Ellos sirven de intermediarios entre una empresa en una ciudad que a cambio de donar árboles reduce los impuestos que tiene que pagar, y las comunidades indígenas que tienen un pago mensual por cuidar de los bosques en crecimiento.
No siempre es un intercambio sin contratiempos. A veces las comunidades están desconectadas de internet y tienen prácticas culturales que les impiden tener los mismos plazos que se trazan en una oficina en una ciudad capital.
Como la organización nació en principio como el proyecto de una empresa de tecnología para reducir impuestos y a la vez su huella ambiental, tiene un doble objetivo de utilizar tecnología avanzada para la reforestación y el conocimiento ancestral de los indígenas.
Desde Bogotá los ingenieros crean códigos para hacer seguimiento remoto a los árboles y evaluar si están sanos y si las condiciones del suelo están mejorando para su crecimiento. Pero las fotografías actualizadas dependen de una labor manual que los indígenas hacen periódicamente desde su territorio.

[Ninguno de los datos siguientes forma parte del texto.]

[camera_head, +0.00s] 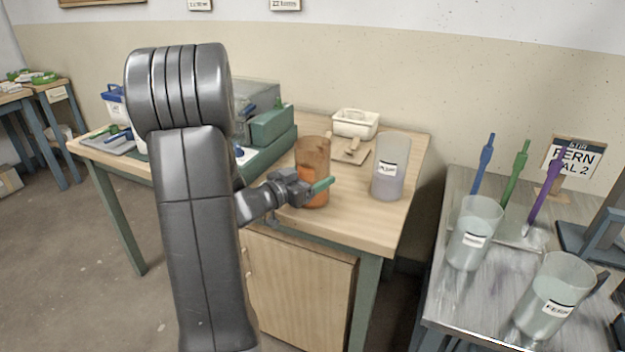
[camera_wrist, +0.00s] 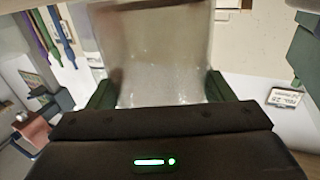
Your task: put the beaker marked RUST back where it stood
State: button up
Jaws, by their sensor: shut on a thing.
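A translucent beaker with rust-orange contents (camera_head: 312,160) is at the front part of the wooden table, in the head view. I see no label on its visible side, so I cannot read RUST on it. My gripper (camera_head: 308,190) is shut on it low on its side, with a green finger in front of it. In the wrist view the beaker (camera_wrist: 160,60) fills the space between the two green fingers of my gripper (camera_wrist: 160,92). I cannot tell whether its base touches the tabletop.
A labelled beaker with pale mauve contents (camera_head: 388,180) stands to the right on the wooden table (camera_head: 360,228). Behind are a white basket (camera_head: 355,124) and a green box (camera_head: 272,125). Two labelled beakers (camera_head: 474,232) (camera_head: 552,296) stand on the grey table (camera_head: 455,300) at right.

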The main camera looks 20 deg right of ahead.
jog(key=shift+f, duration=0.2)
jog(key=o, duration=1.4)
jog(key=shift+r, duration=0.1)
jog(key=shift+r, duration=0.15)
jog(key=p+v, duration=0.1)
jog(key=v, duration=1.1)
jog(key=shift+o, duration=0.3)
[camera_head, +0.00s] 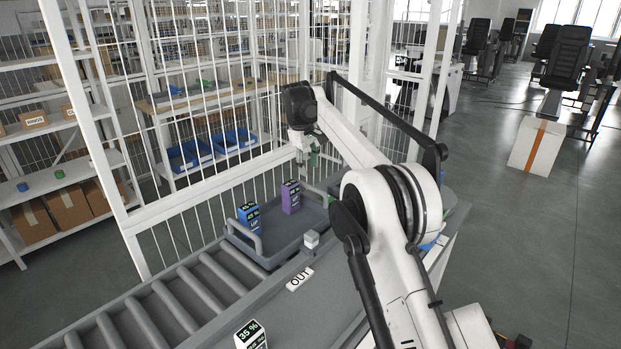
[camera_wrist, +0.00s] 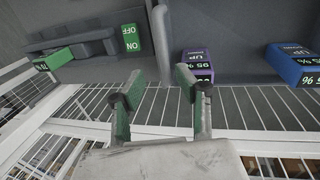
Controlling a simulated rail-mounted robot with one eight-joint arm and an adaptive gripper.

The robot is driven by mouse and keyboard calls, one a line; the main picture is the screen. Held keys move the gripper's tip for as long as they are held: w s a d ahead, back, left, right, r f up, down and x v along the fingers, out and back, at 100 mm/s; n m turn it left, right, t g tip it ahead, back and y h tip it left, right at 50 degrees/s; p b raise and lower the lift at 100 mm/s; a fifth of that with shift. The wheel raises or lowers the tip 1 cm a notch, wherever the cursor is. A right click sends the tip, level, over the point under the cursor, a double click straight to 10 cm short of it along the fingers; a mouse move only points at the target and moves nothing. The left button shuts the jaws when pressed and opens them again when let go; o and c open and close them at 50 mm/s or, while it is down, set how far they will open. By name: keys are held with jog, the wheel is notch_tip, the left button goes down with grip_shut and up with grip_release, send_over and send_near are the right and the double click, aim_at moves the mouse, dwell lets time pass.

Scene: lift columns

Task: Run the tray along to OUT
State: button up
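The grey tray (camera_head: 268,258) sits on the conveyor with raised bar handles at its ends. A blue labelled box (camera_head: 249,217) and a purple labelled box (camera_head: 290,197) stand in it; both show in the wrist view, purple (camera_wrist: 198,62) and blue (camera_wrist: 290,68). The white OUT label (camera_head: 299,279) lies on the grey ledge in front of the tray. My gripper (camera_head: 308,160) is above the tray's far right end. In the wrist view my gripper (camera_wrist: 152,88) has its green-padded fingers apart, with a grey bar handle (camera_wrist: 160,38) beyond and between them; contact is not visible.
Bare rollers (camera_head: 180,307) run to the lower left. A white mesh fence (camera_head: 190,205) stands close behind the conveyor. A small pale block (camera_head: 312,238) is on the ledge near the tray; a 35 % box (camera_head: 250,335) stands at the front.

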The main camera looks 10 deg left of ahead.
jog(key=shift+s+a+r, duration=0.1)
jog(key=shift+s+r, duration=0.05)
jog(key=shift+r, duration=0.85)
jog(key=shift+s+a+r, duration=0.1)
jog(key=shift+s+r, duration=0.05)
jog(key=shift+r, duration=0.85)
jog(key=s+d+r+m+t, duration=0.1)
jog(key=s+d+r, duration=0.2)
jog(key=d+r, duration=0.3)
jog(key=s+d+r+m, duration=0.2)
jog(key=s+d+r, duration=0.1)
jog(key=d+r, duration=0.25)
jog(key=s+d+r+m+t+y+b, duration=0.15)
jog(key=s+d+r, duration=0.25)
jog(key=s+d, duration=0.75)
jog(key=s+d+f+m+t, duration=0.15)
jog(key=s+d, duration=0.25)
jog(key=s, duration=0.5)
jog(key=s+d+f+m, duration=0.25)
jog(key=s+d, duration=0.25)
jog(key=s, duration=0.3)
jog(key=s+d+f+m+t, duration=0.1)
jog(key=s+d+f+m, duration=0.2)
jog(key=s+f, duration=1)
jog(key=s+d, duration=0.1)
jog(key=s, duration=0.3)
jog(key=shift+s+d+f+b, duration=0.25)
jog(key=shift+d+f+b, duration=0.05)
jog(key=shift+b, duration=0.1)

“Estamos muy apalancados por la tecnología. Damos una experiencia muy específica a quien dona al árbol para que se sienta como una experiencia emocional”, explica Daniel Gutiérrez, CEO de la empresa.
Según Gutiérrez y Martínez, los directores, ha sido un proceso que inició con el conocimiento que las comunidades indígenas tienen de su territorio y que de paso los ha legitimado entre otras personas que les han pedido que lleguen hasta sus comunidades –así llegaron a Brasil y Perú el año pasado–.
“La comunidad decide quiénes van a sembrar los árboles, siguiendo nuestros requerimientos. Ellos eligen qué especie sembrar y qué miembro de la comunidad siembra”, dice Martínez.
Hasta ahora, esa ONG ha sembrado 200 mil árboles con la ayuda de 24 comunidades en Colombia, Brasil y Perú. Es muy poco comparado con las miles de hectáreas que cada año se pierden en Colombia por la deforestación. Pero se siembran con la certeza de que se convertirán en bosque y de que para las comunidades son un proceso a largo plazo que genera conciencia del territorio y recursos para subsistir.